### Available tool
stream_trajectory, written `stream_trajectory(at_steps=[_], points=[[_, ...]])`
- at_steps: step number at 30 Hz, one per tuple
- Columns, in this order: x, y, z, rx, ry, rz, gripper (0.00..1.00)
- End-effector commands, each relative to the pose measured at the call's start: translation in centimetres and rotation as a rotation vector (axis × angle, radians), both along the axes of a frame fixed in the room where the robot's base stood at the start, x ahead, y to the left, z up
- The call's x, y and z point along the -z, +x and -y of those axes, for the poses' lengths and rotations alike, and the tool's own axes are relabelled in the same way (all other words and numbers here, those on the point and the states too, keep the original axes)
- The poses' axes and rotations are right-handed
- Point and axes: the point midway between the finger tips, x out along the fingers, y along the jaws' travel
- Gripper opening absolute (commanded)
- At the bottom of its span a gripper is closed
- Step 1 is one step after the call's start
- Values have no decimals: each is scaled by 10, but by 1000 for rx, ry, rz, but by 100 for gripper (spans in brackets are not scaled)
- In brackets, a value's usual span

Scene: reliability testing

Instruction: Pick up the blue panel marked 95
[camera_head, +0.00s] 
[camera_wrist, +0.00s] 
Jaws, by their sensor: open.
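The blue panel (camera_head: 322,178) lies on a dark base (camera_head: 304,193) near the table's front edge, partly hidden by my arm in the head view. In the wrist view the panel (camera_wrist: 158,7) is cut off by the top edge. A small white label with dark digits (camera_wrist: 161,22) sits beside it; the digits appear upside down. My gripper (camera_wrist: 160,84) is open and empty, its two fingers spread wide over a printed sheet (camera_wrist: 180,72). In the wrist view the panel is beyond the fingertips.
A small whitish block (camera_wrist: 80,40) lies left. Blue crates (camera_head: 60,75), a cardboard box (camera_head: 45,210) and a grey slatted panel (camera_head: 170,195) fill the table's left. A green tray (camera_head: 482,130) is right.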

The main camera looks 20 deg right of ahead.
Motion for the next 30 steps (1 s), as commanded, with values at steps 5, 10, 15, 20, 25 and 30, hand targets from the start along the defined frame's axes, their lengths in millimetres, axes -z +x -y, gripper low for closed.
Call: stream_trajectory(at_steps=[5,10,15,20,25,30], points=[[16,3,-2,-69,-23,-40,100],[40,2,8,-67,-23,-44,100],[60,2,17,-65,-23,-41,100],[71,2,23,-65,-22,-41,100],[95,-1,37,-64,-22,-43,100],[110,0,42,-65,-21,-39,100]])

____

▶ [Written request]:
Copy out each line in the listing that has the word "brackets".

▶ [Response to this task]:
- Values have no decimals: each is scaled by 10, but by 1000 for rx, ry, rz, but by 100 for gripper (spans in brackets are not scaled)
- In brackets, a value's usual span

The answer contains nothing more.